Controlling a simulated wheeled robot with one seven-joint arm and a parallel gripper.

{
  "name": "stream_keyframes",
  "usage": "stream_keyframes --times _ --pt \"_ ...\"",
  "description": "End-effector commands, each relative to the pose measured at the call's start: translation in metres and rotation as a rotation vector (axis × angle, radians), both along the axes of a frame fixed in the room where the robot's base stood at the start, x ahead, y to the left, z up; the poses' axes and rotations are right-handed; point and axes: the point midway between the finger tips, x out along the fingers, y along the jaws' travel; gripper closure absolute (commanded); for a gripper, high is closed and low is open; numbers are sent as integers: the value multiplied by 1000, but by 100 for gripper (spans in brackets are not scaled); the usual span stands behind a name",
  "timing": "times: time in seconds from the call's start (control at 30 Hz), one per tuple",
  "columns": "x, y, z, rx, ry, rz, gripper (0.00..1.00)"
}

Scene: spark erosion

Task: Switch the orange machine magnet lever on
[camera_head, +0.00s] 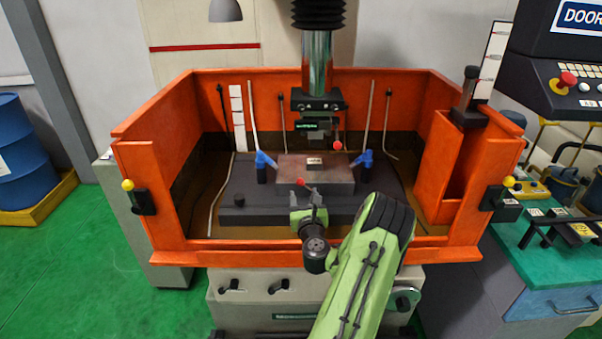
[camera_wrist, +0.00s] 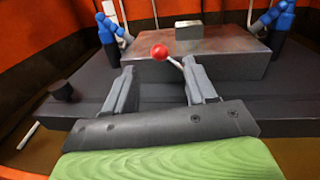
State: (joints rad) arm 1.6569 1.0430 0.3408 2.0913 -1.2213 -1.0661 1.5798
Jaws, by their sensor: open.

···

**Exercise brief**
Wherever a line in the data above holds "open", copy that line.

**The completed task**
  "description": "End-effector commands, each relative to the pose measured at the call's start: translation in metres and rotation as a rotation vector (axis × angle, radians), both along the axes of a frame fixed in the room where the robot's base stood at the start, x ahead, y to the left, z up; the poses' axes and rotations are right-handed; point and axes: the point midway between the finger tips, x out along the fingers, y along the jaws' travel; gripper closure absolute (commanded); for a gripper, high is closed and low is open; numbers are sent as integers: the value multiplied by 1000, but by 100 for gripper (spans in brackets are not scaled); the usual span stands behind a name",
Jaws, by their sensor: open.

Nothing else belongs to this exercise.